_Required work_. Output the data exactly, with every line intact.

──────── Material provided ────────

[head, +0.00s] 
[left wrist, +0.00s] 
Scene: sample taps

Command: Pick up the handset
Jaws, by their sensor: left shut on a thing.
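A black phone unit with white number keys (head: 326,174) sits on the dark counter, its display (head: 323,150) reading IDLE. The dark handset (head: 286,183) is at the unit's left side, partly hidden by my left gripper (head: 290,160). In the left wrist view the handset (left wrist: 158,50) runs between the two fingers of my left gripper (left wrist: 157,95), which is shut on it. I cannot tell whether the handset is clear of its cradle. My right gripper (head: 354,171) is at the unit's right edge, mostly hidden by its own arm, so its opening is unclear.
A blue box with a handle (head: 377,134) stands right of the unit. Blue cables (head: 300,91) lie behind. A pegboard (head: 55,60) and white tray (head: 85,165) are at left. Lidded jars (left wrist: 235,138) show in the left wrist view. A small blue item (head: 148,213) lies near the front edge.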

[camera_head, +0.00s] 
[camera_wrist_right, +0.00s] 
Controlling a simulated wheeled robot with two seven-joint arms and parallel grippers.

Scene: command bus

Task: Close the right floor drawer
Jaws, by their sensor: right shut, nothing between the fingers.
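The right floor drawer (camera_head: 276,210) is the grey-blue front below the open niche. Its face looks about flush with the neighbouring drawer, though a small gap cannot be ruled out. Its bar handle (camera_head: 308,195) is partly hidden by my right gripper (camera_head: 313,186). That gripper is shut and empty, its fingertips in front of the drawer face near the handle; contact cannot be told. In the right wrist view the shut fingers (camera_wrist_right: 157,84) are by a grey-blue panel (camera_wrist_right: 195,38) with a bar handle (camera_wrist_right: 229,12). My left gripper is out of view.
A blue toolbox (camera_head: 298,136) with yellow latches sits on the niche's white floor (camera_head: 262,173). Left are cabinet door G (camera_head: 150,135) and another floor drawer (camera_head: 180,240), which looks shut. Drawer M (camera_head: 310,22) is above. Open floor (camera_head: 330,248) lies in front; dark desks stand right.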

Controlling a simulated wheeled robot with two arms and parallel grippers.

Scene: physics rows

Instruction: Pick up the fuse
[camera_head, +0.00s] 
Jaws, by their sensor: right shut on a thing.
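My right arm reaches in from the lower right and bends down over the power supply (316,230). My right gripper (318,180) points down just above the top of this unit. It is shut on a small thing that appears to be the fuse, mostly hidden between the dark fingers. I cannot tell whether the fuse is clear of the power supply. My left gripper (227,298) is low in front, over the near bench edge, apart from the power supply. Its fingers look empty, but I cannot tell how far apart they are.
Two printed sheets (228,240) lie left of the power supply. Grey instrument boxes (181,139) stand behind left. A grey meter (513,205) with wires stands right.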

────────

_Exercise response_.
[head, +0.00s] 
[left wrist, +0.00s] 
Scene: sample taps

Command: Pick up the handset
Jaws, by their sensor: left shut on a thing.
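A black phone unit with white number keys (head: 326,174) sits on the dark counter, its display (head: 323,150) reading IDLE. The dark handset (head: 286,183) is at the unit's left side, partly hidden by my left gripper (head: 290,160). In the left wrist view the handset (left wrist: 158,50) runs between the two fingers of my left gripper (left wrist: 157,95), which is shut on it. I cannot tell whether the handset is clear of its cradle. My right gripper (head: 354,171) is at the unit's right edge, mostly hidden by its own arm, so its opening is unclear.
A blue box with a handle (head: 377,134) stands right of the unit. Blue cables (head: 300,91) lie behind. A pegboard (head: 55,60) and white tray (head: 85,165) are at left. Lidded jars (left wrist: 235,138) show in the left wrist view. A small blue item (head: 148,213) lies near the front edge.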

[camera_head, +0.00s] 
[camera_wrist_right, +0.00s] 
Controlling a simulated wheeled robot with two seven-joint arms and parallel grippers.

Scene: command bus

Task: Close the right floor drawer
Jaws, by their sensor: right shut, nothing between the fingers.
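The right floor drawer (camera_head: 276,210) is the grey-blue front below the open niche. Its face looks about flush with the neighbouring drawer, though a small gap cannot be ruled out. Its bar handle (camera_head: 308,195) is partly hidden by my right gripper (camera_head: 313,186). That gripper is shut and empty, its fingertips in front of the drawer face near the handle; contact cannot be told. In the right wrist view the shut fingers (camera_wrist_right: 157,84) are by a grey-blue panel (camera_wrist_right: 195,38) with a bar handle (camera_wrist_right: 229,12). My left gripper is out of view.
A blue toolbox (camera_head: 298,136) with yellow latches sits on the niche's white floor (camera_head: 262,173). Left are cabinet door G (camera_head: 150,135) and another floor drawer (camera_head: 180,240), which looks shut. Drawer M (camera_head: 310,22) is above. Open floor (camera_head: 330,248) lies in front; dark desks stand right.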

Controlling a simulated wheeled robot with two arms and parallel grippers.

Scene: physics rows

Instruction: Pick up the fuse
[camera_head, +0.00s] 
Jaws, by their sensor: right shut on a thing.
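My right arm reaches in from the lower right and bends down over the power supply (316,230). My right gripper (318,180) points down just above the top of this unit. It is shut on a small thing that appears to be the fuse, mostly hidden between the dark fingers. I cannot tell whether the fuse is clear of the power supply. My left gripper (227,298) is low in front, over the near bench edge, apart from the power supply. Its fingers look empty, but I cannot tell how far apart they are.
Two printed sheets (228,240) lie left of the power supply. Grey instrument boxes (181,139) stand behind left. A grey meter (513,205) with wires stands right.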

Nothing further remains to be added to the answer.